Check every line below for the word "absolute" and copy the ones that have it.

(Extracted data entries)
* * * * * * *

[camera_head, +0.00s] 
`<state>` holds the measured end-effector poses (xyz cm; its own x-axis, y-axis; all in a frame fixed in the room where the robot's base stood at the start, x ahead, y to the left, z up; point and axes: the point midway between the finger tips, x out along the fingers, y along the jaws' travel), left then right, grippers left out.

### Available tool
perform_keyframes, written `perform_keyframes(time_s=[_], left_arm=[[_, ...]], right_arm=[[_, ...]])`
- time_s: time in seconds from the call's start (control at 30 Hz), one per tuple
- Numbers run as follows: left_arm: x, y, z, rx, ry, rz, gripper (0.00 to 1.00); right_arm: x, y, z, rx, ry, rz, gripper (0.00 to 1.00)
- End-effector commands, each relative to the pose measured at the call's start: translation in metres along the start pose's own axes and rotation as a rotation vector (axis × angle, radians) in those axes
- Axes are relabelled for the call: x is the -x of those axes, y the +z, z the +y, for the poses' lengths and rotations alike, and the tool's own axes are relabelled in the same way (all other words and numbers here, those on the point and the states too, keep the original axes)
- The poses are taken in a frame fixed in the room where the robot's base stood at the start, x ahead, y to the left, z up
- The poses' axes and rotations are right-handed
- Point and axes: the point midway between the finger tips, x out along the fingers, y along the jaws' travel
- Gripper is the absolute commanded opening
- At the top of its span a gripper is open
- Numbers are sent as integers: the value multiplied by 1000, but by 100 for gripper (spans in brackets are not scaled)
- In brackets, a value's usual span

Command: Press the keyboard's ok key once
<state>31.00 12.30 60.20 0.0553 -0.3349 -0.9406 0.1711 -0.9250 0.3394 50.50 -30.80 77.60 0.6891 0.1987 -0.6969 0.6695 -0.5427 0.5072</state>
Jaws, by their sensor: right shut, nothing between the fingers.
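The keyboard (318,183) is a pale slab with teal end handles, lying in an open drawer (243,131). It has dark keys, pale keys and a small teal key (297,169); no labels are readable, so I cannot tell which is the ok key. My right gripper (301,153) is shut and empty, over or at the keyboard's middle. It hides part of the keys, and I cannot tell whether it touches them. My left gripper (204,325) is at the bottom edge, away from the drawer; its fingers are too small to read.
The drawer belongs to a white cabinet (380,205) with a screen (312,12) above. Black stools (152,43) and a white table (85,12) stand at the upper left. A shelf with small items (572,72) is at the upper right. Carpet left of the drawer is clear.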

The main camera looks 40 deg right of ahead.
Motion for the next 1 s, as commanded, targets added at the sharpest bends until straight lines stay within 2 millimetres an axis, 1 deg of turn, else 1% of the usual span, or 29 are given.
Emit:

* * * * * * *

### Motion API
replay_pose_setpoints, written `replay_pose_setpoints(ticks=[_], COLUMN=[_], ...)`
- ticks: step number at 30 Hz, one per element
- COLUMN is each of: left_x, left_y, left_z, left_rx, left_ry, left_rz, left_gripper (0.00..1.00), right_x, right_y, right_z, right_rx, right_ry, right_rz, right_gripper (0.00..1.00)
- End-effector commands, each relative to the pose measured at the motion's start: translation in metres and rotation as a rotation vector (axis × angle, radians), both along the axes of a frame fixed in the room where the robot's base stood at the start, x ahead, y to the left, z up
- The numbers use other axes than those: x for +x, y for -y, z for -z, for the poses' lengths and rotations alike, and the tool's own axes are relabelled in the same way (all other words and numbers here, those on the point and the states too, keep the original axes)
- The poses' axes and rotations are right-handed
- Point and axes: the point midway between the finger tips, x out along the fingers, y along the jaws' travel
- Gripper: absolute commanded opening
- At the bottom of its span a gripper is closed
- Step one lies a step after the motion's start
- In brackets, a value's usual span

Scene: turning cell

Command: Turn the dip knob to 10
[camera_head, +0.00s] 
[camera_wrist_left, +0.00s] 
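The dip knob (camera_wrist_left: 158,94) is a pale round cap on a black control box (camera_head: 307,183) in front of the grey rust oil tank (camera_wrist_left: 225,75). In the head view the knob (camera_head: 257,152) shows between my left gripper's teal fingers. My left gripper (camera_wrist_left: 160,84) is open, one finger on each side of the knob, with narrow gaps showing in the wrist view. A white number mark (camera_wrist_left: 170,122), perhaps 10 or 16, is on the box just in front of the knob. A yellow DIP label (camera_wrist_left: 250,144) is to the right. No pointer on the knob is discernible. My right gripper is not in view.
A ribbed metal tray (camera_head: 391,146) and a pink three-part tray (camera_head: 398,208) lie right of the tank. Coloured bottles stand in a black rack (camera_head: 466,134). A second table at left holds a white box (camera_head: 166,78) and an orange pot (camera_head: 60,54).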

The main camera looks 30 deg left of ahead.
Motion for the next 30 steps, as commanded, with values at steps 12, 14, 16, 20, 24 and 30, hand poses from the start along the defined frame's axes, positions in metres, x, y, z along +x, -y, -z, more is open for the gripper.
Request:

* * * * * * *

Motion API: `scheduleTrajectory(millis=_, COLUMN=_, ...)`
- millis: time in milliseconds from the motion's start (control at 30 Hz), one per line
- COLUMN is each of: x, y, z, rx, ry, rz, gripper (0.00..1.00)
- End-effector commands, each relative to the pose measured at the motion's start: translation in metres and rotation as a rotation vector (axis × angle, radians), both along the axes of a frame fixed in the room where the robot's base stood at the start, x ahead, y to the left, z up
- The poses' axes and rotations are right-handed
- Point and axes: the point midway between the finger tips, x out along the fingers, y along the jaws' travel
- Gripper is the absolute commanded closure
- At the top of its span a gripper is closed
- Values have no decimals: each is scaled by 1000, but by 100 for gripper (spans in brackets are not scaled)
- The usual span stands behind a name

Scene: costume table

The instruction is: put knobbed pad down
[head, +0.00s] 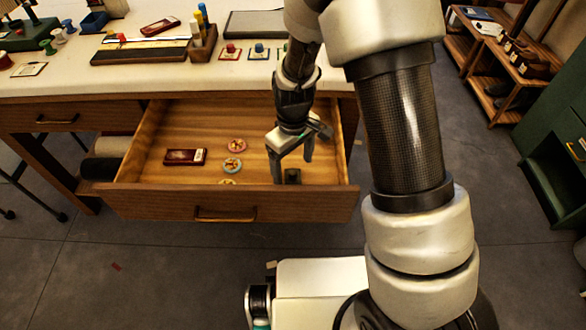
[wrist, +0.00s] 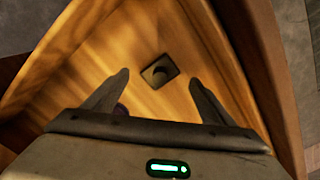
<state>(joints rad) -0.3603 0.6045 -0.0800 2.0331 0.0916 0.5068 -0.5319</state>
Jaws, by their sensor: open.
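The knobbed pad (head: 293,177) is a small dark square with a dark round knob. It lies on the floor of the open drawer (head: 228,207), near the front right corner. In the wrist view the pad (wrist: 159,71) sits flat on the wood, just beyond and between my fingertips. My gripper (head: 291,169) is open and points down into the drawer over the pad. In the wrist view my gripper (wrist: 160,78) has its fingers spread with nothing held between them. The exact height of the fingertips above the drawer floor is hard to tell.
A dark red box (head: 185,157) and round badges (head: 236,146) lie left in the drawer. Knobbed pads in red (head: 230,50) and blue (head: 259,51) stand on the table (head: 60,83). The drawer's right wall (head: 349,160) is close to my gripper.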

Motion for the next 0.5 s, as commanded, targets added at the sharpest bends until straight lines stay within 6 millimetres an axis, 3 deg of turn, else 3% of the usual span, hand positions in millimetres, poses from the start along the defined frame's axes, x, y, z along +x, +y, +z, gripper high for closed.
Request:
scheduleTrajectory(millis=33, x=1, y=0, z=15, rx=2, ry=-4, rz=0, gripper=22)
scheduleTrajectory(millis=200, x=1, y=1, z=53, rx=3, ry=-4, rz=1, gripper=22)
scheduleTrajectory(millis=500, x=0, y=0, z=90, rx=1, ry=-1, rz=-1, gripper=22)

* * * * * * *

▶ _SOLUTION TO THIS TASK_
- Gripper is the absolute commanded opening
- Gripper: absolute commanded opening
- Gripper is the absolute commanded closure

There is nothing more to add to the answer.